# [Brief]
Select and copy out every line in the records containing "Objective".

# [Exercise inputs]
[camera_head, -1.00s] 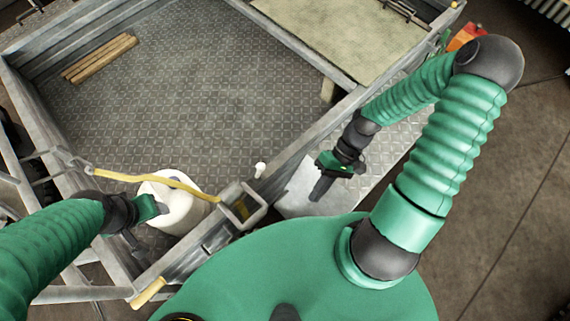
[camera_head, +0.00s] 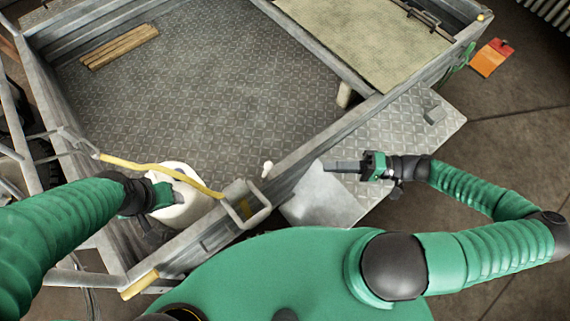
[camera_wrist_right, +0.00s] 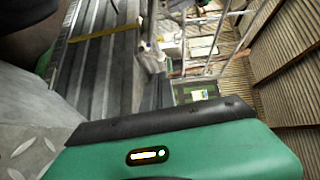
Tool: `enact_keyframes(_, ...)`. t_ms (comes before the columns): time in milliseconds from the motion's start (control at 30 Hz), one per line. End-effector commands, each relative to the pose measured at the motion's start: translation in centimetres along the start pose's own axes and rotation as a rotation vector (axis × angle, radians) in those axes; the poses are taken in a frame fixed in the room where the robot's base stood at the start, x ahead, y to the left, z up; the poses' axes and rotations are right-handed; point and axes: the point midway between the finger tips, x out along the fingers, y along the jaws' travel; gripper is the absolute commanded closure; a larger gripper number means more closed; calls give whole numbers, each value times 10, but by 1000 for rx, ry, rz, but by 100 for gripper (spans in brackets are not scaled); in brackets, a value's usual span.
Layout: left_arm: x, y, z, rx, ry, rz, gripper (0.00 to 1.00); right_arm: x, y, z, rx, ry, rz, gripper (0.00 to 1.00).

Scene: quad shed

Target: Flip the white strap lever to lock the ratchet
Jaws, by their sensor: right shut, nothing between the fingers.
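The small white lever (camera_head: 266,169) stands up at the inner side of the trailer's near wall, just behind the square metal bracket (camera_head: 247,203). A yellow strap (camera_head: 160,169) runs from the left rail to this bracket. My right gripper (camera_head: 328,167) is shut and empty, pointing left at the lever, with a clear gap between them. In the right wrist view my green gripper housing (camera_wrist_right: 190,150) fills the bottom, and a yellow strip shows at upper left. My left gripper (camera_head: 160,194) is at the white container (camera_head: 183,210); its fingers are not clear.
The metal trailer bed (camera_head: 200,90) is mostly bare, with wooden planks (camera_head: 120,46) at the back left. A tread-plate ledge (camera_head: 405,130) lies under my right gripper. A yellow handle (camera_head: 140,284) sits at the near left corner. An orange item (camera_head: 490,60) lies on the floor.

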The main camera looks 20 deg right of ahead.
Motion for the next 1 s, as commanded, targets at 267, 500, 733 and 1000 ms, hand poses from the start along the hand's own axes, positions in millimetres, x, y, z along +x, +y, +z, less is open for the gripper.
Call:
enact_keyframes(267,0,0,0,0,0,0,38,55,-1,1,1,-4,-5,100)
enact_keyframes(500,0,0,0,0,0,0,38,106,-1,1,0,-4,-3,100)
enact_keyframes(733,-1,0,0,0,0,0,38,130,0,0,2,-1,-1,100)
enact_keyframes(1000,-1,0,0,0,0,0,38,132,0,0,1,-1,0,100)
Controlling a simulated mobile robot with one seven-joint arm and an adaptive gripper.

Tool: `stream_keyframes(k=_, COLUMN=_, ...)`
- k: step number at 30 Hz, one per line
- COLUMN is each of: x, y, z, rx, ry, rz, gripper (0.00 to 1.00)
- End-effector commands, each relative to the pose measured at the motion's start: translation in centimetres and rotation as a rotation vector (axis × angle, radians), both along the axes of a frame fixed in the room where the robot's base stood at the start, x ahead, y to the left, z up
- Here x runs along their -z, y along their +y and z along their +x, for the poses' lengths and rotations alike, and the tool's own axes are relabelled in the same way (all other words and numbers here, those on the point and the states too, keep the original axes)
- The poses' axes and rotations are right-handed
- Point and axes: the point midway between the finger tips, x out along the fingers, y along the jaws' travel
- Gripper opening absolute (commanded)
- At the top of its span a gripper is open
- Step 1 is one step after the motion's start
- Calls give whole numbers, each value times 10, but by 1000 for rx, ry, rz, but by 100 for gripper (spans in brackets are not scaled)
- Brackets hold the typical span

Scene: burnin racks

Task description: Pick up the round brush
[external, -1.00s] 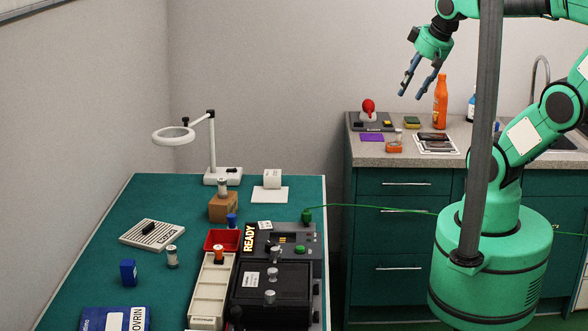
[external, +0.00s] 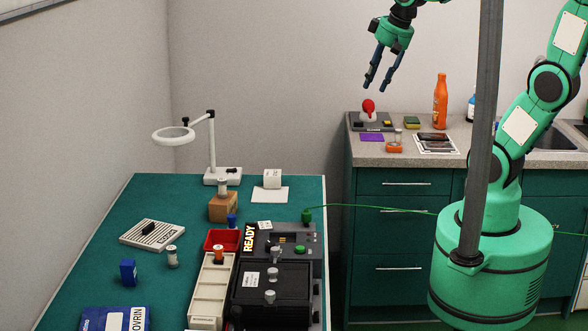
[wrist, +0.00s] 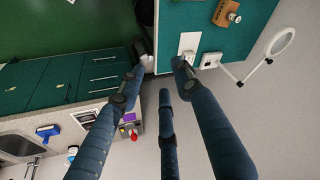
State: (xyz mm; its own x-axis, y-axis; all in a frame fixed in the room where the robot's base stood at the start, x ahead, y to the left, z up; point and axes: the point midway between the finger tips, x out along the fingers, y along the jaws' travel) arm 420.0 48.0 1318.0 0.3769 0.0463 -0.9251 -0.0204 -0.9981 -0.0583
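My gripper (external: 377,88) hangs in the air in the external view, above the back counter and its black stand. Its blue-grey fingers are spread apart with nothing between them. In the wrist view the gripper's fingers (wrist: 160,78) are also apart and empty. I cannot surely tell which thing is the round brush. A blue item with a pale edge (wrist: 48,131) lies by the sink in the wrist view, too small to name. A red ball on a white stem (external: 368,108) stands on the black stand.
The grey counter (external: 378,160) also holds an orange bottle (external: 440,100), a purple pad (external: 372,137) and a small orange box (external: 394,148). The green table (external: 90,238) at left holds a ring lamp (external: 212,150), a black machine (external: 300,275) and small capped cylinders. A dark post stands before my arm.

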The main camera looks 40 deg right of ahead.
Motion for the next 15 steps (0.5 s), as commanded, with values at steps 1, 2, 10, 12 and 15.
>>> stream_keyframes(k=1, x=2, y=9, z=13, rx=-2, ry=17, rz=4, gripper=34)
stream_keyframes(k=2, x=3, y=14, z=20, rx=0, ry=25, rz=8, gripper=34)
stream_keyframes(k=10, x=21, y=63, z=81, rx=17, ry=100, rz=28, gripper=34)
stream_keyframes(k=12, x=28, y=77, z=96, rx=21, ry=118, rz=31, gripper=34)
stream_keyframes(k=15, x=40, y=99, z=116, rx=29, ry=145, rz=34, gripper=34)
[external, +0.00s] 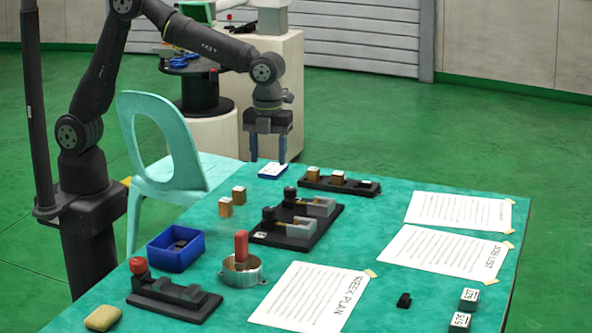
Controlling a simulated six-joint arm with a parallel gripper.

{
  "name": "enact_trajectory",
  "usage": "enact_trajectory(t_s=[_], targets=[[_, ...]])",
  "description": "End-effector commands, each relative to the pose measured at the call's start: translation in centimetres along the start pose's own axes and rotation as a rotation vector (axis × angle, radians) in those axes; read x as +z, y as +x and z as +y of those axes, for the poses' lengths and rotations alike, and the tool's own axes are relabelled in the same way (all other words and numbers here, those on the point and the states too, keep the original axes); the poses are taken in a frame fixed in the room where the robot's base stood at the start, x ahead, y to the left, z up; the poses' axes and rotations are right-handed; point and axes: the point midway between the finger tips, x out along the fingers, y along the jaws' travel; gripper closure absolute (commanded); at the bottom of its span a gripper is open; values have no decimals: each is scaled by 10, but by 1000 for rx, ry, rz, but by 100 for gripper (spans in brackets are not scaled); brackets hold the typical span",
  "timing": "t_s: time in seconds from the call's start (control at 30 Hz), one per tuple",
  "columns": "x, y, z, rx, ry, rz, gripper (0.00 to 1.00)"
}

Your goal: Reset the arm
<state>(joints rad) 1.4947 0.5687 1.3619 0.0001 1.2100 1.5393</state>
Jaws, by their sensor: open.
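My gripper (268,158) points straight down above the far left part of the green table (375,205). Its two dark blue fingers are apart, with nothing seen between them. A small blue and white box (273,171) lies on the table just below the fingertips. I cannot tell how much height lies between them. My arm reaches in from the left, bent over the chair.
Fixtures (297,222), a block rack (339,182), loose brown blocks (225,206), a blue bin (176,248), a red-handled round device (242,266) and a red-knobbed fixture (172,296) crowd the left. Paper sheets (442,253) lie right. A chair (165,165) stands behind.

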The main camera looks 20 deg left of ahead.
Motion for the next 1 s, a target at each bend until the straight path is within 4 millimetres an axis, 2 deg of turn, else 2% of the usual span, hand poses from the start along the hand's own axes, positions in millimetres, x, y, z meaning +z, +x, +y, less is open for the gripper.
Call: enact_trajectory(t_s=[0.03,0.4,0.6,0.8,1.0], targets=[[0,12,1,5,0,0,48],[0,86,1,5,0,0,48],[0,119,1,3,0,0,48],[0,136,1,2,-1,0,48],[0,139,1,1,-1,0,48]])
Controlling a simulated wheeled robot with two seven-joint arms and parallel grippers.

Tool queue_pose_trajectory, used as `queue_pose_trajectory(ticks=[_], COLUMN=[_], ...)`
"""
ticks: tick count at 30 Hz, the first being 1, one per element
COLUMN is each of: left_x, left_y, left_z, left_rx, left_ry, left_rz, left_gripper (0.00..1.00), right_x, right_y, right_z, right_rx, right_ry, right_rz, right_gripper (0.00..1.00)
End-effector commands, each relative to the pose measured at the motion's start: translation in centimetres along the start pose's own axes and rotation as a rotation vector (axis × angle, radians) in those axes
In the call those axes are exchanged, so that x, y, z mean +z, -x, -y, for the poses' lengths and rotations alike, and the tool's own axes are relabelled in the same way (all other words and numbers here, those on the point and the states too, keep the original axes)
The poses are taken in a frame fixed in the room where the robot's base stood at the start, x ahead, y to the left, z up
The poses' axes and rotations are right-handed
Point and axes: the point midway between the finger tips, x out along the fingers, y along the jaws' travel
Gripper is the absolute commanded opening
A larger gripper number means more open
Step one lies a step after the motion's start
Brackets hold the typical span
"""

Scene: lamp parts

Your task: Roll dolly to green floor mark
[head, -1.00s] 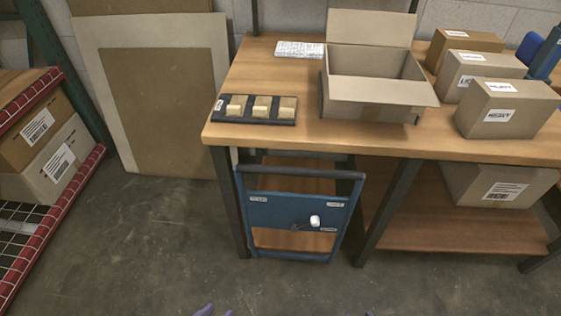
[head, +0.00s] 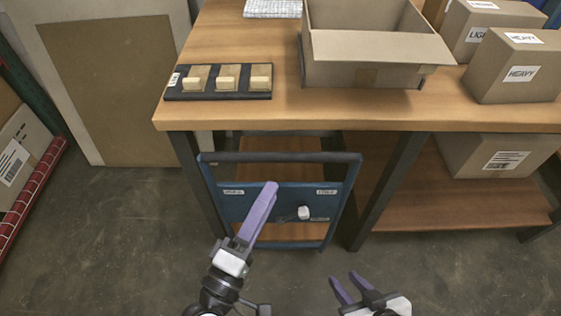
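A blue upright frame with a dark top bar (head: 280,157), which looks like the dolly's handle end, stands in front of the workbench. Its blue panel (head: 235,205) carries small labels and a white knob (head: 304,212). The dolly's lower part cannot be made out. My left gripper (head: 266,190) is raised in front of the panel, with its purple fingers overlapping in this view, so its opening is unclear. My right gripper (head: 345,283) is lower, right of the frame, open with its fingers apart and empty. No green floor mark is in view.
Bare concrete floor (head: 110,240) lies left; a red-edged rack (head: 33,190) stands far left.

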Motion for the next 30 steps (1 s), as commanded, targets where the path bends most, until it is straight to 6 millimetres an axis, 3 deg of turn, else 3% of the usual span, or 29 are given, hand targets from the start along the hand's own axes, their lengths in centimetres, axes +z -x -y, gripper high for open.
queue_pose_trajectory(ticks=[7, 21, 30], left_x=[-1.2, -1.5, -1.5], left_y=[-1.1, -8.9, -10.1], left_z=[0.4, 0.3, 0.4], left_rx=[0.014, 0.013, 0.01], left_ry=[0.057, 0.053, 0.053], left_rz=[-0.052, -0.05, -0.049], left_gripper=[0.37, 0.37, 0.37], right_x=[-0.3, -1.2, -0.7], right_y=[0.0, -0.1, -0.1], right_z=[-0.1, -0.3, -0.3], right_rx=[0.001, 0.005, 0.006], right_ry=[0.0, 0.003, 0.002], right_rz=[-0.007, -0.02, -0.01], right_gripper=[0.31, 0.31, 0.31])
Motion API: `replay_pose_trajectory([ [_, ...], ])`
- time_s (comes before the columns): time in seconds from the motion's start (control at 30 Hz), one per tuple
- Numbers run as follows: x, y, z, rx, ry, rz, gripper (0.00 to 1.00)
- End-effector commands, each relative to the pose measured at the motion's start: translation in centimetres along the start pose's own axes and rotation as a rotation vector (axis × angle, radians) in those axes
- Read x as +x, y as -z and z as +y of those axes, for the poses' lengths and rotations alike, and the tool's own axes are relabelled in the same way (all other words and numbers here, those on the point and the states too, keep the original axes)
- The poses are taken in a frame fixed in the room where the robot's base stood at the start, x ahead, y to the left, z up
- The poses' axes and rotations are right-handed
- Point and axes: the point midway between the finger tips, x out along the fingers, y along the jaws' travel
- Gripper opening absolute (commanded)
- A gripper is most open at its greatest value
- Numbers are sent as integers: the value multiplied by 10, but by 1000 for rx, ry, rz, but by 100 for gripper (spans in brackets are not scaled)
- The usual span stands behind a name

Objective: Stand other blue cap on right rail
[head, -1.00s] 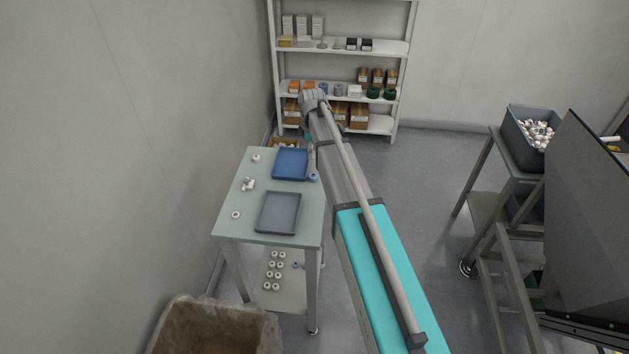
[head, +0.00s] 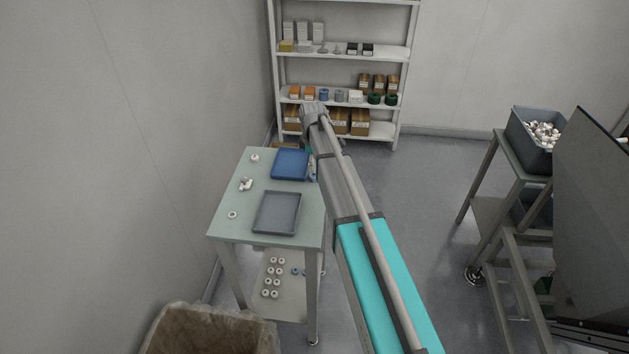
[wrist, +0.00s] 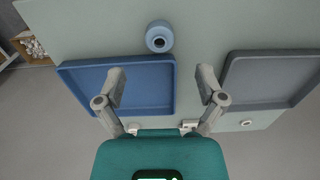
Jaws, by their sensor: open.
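In the wrist view a blue cap (wrist: 159,36) with a dark round hole is on the pale green table, beside the blue tray (wrist: 170,82). My gripper (wrist: 161,82) is open and empty. Its two fingers are spread wide, and the cap shows past the fingertips, between them and apart from them. Another blue cap (head: 294,271) is on the table's lower shelf. I cannot make out a right rail in either view.
A grey tray (head: 297,212) is on the near half of the table (head: 222,206). Several white caps (head: 245,184) are at its left. White caps (head: 269,282) stand on the lower shelf. A bin (head: 205,306) is in front, with shelving (head: 398,95) behind.

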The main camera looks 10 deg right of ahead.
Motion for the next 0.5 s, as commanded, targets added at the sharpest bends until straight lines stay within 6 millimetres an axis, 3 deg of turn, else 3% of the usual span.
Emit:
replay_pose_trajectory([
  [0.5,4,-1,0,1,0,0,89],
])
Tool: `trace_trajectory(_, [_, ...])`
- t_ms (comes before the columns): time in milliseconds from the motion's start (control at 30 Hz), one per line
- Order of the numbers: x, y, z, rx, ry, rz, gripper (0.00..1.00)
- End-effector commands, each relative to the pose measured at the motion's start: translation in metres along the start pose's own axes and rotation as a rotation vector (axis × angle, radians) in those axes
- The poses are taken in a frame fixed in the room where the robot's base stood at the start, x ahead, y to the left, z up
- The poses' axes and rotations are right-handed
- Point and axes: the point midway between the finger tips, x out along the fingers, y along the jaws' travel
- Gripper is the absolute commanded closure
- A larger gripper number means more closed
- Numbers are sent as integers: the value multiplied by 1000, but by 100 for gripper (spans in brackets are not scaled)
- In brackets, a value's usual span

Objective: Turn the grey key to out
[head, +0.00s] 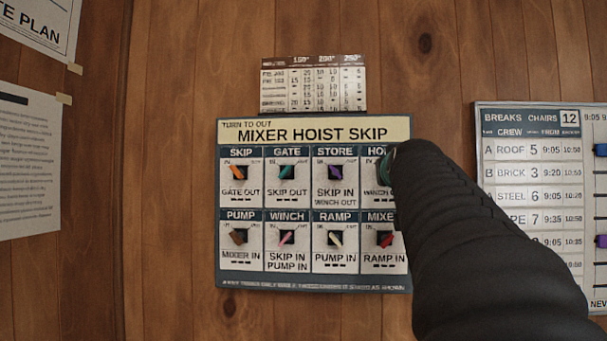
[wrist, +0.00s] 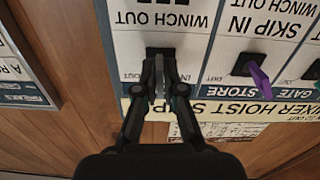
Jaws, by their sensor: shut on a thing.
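The MIXER HOIST SKIP panel (head: 314,282) is on the wooden wall, with two rows of coloured keys. The grey key (wrist: 159,78) is at the HOIST position, top right. The wrist view shows it upside down, between the fingertips of my gripper (wrist: 160,88). My gripper is shut on it. The key looks edge-on, roughly upright in that view; whether it points to in or out is hard to tell. In the head view my arm hides the grey key and most of the HOIST label; "WINCH OUT" shows below it in part.
The purple STORE key (wrist: 258,75) is beside my gripper; it also shows in the head view (head: 334,172). The red MIXER key (head: 385,239) sits just below HOIST. A breaks board (head: 540,117) hangs to the right and a small number chart (head: 313,84) above.

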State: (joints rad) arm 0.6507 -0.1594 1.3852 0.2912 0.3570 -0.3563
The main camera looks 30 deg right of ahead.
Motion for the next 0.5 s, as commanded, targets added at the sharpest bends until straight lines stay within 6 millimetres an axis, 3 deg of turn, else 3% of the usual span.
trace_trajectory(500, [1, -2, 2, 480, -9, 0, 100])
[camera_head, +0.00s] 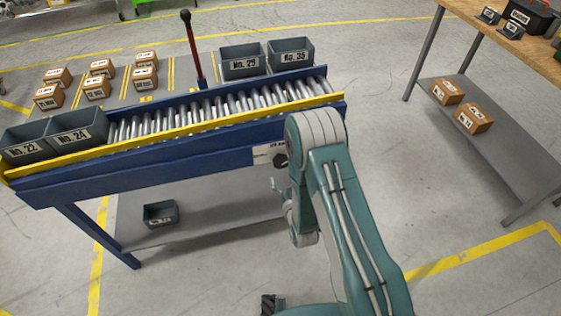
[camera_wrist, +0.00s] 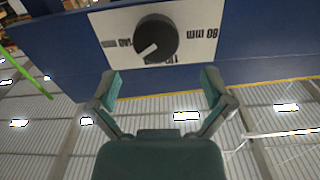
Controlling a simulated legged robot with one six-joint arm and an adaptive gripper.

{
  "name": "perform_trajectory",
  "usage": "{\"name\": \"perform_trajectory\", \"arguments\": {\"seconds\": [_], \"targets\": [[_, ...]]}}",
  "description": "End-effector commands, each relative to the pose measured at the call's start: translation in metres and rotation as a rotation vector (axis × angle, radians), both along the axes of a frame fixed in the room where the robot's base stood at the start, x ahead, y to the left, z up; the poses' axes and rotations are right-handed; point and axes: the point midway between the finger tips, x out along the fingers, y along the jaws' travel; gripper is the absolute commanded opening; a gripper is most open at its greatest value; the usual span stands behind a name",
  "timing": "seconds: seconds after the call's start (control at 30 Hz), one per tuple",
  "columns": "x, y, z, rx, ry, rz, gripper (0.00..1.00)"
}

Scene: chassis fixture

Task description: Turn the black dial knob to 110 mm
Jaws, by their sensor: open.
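The black dial knob (camera_wrist: 155,36) sits on a white label plate (camera_wrist: 106,24) on a blue panel in the wrist view. The markings look upside down there: "80 mm" is on the right, a partly legible one on the left, and one below is partly hidden by the knob. A pale pointer line on the knob points to the lower left. My gripper (camera_wrist: 160,84) is open and empty, its two fingertips apart, just below the knob in the picture and not touching it. In the head view the knob (camera_head: 281,159) shows on the conveyor's side, beside my arm.
A blue roller conveyor (camera_head: 150,165) carries grey bins No. 22 and No. 24 at left, with bins No. 29 and No. 35 behind. A red lever (camera_head: 192,45) stands behind the rollers. A workbench (camera_head: 500,165) with boxes is at right. The floor between is clear.

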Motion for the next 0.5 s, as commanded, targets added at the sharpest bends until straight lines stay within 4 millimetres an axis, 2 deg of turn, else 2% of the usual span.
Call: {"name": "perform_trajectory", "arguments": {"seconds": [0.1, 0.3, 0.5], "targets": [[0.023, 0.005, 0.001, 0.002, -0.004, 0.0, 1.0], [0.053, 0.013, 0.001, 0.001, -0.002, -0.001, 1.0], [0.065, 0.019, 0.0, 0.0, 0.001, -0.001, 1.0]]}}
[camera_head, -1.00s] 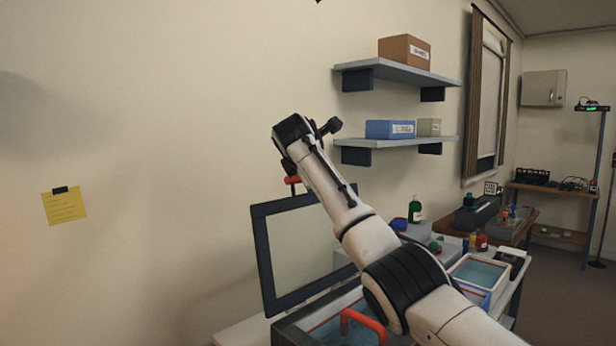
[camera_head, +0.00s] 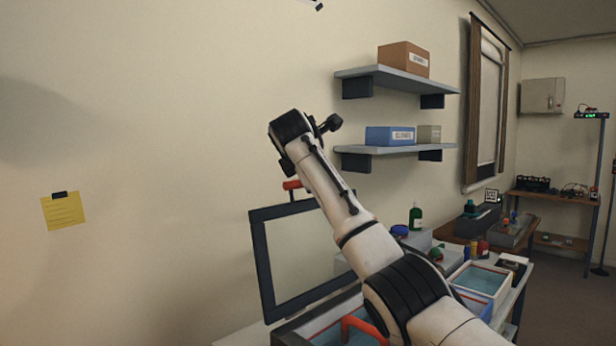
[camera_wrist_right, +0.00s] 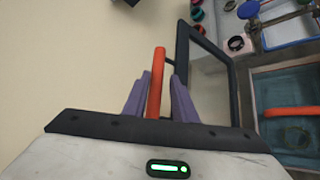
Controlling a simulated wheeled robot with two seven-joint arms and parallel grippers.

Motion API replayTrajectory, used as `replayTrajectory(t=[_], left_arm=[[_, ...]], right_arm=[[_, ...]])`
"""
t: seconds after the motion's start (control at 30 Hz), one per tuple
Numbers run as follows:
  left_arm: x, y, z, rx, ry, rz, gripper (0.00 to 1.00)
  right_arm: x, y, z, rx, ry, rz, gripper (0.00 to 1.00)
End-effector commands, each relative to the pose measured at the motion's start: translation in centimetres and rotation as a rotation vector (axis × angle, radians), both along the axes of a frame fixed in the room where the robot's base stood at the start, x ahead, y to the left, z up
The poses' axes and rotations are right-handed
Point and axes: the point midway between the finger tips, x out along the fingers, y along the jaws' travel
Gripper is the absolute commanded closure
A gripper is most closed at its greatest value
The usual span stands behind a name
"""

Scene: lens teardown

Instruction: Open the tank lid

# [Exercise answer]
Objective: Stand other blue cap on right rail
Objective: Turn the grey key to out

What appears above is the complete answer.